In seiner Kolumne schreibt Hugo Stamm seit Jahren, wie radikaler Glaube das Bewusstsein einengt und die geistige Freiheit behindert. Deshalb wird er von Sekten bedroht.
In meiner 40-jährigen Berufskarriere war ich Zielscheibe von diversen Angriffen. Mehrere Sekten haben versucht, mich mit Repressionen mundtot zu machen. In der Hoffnung, ich würde mir ein anderes journalistisches Fachgebiet aussuchen und sie in Zukunft in Ruhe lassen.
So wurde ich einmal direkt nach einem Vortrag niedergeschlagen, mir wurden Privatdetektive an den Hals gehetzt, morgens um zwei Uhr flog ein Pflasterstein in mein Schlafzimmer, eines Tages zierten leuchtend rote Totenkopfaufkleber mit meinem Namen Zürichs Kandelaber, Scientologen veranstalteten ein öffentliches Tribunal gegen mich, ich wurde mehrere Male an Vorträgen niedergeschrien usw.
Bemühend waren auch die über 50 Strafanzeigen und die rund drei Dutzend Klagen, die Hunderte von Stunden Zusatzarbeit bedeuteten und Hunderttausende von Franken kosteten. Das Ziel von Scientology, VPM (Verein zur Förderung der psychologischen Menschenkenntnis) und Co. war klar: Ein Tages-Anzeiger frei von Artikeln über sie.
Bekehrung statt Prügel
Wenig Freude an meinen kritischen Berichten hatten auch die Freikirchen. Sie wählten eine sanfte pädagogische Methode, um mich auf den rechten Weg zu bringen. Sie wollten mich davon überzeugen, dass wir nur durch Gott und Jesus die Freiheit erlangen können, verbunden natürlich mit der Erlösung. Übersetzt hieß dies: Sie wollten mich bekehren.

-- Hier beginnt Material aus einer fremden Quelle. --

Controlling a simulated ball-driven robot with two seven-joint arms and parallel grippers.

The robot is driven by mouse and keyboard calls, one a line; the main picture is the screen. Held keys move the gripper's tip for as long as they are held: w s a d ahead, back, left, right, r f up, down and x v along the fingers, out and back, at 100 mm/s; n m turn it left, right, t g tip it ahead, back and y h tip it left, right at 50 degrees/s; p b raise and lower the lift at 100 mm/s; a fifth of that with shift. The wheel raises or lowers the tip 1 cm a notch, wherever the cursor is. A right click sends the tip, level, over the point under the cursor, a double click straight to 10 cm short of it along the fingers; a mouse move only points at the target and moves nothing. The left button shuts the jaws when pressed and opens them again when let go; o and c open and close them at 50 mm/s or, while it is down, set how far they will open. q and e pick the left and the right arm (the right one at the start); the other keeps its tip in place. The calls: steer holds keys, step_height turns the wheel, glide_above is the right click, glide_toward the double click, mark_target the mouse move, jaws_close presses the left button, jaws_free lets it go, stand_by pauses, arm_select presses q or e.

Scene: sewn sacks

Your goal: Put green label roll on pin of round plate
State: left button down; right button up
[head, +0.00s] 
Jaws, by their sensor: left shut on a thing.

So habe ich im Lauf der Jahre mit vielen Gläubigen endlos diskutiert. Wenn ihre Bemühungen nicht fruchteten und ich von meiner skeptischen Haltung nicht abrückte, holten manche den letzten Trumpf aus dem Ärmel. Sie sagten treuherzig und voll Überzeugung, ich solle doch einen taktischen Entscheid treffen.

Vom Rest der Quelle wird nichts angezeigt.